The 1988 Clarinet Concerto is in one movement. This music is not experimental - at least not in any thorny sense. Once again the writing is the epitome of clearly laid-out sound and ideas. It has a Rawsthorne-like after-taste and proceeds in a kaleidoscope of sec moods, bustling, uncertain, changeable, jackanapes-witty, purposeful and revelling in display. Orpheus, to words by Osbert Sitwell, is a vocal virtuoso piece with a probing piano line that again reminded me of Geoffrey Bush. The little Jubilate Deo is flecked with a surprising darkness - an apt reflection of the God-fearing theme that underpins Psalm 100.

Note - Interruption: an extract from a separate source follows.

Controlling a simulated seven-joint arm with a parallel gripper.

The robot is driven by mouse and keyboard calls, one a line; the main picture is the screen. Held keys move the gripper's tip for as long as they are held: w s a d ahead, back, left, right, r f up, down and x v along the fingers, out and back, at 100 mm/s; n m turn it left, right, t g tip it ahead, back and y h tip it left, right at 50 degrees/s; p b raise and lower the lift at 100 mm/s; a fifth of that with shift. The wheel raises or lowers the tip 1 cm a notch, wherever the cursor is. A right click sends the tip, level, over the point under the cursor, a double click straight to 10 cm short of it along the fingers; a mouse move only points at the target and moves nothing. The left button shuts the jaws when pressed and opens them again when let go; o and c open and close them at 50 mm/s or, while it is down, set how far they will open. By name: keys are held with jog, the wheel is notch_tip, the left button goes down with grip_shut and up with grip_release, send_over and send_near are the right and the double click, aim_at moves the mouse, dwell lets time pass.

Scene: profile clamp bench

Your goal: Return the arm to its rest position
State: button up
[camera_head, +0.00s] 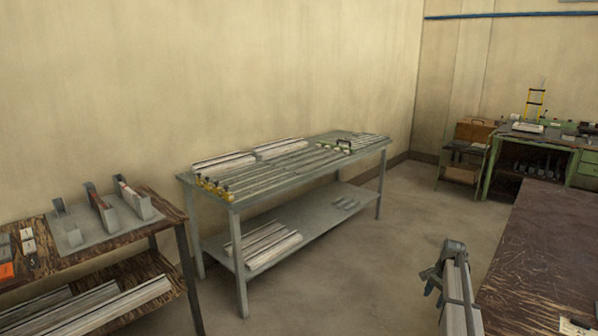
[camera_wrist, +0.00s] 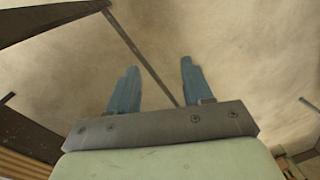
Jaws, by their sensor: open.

The second concerto here is from a quarter century after the clarinet work. Odyssey - also in one movement - is a more open and emotional, indeed romantic, work with a greater succulent density of sound. It is presented with soulful singing urgency by Sebastian Comberti and his partners. It has that colour-subdued yet irrepressibly singing quality that I also hear in the music of American composer Arnold Rosner. It is well worth programming Odyssey the next time you are thinking of choosing Bloch's Schelomo.

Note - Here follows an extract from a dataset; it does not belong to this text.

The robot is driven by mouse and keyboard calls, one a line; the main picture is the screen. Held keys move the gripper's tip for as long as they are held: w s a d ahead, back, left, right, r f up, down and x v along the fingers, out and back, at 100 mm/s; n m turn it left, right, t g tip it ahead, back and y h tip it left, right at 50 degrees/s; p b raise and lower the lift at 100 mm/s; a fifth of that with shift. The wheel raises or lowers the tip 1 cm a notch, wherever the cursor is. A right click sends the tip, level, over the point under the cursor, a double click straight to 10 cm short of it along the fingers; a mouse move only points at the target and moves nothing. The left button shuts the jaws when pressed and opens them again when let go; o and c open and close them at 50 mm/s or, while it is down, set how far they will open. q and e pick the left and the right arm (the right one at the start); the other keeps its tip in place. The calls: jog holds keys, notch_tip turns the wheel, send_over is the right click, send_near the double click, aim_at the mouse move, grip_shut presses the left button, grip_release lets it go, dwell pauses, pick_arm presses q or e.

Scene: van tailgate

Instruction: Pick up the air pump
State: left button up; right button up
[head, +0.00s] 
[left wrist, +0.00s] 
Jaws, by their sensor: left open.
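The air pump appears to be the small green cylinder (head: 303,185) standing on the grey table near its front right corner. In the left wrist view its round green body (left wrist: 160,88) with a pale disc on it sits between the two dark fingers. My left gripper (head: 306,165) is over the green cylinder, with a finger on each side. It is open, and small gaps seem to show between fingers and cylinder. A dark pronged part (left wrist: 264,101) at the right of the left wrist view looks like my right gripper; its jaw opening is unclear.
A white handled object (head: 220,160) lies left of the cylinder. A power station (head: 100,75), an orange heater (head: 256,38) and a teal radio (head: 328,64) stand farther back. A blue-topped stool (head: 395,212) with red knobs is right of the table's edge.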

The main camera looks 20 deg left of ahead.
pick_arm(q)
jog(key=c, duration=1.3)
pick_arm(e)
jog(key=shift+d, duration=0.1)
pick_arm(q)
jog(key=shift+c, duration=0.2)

Finally Now Welcom Somer is an a cappella work of five songs: Now Welcom Somer (Chaucer), Winter is Cold-Hearted (Christina Rossetti), Bed in Summer (R L Stevenson), Beside the Idle Summer Sea (W E Henley) and On the Idle Hill of Summer (A E Housman). Typically inventive and pleasing to the ear, the language is not that far removed from the RVW's Three Shakespeare Songs. Helena Thomson steps forward from the choir for a magical solo in Bed in Summer. Then two poised references to the idleness of summer. Beside the Idle Summer Sea (W E Henley) is strangely static and desolate - very affecting and seeming to speak of irretrievable loss. Finally in On the Idle Hill of Summer (A E Housman) Hanson takes another path from most of the settings of this poem; not for him a swinging march with elements of fatalism but instead a sustained shiver and chill. It takes a brave and sterling composer to end on such a note. Hanson does not disappoint.

You can find a list of Hanson's works here. Now I want to hear the concertos for piano, for oboe and for violin not to mention the large-scale Sinfonia Amoris.

A wide-ranging cross-section of the music by Geoffrey Hanson: varied, cool, emotionally engaged and concentrated.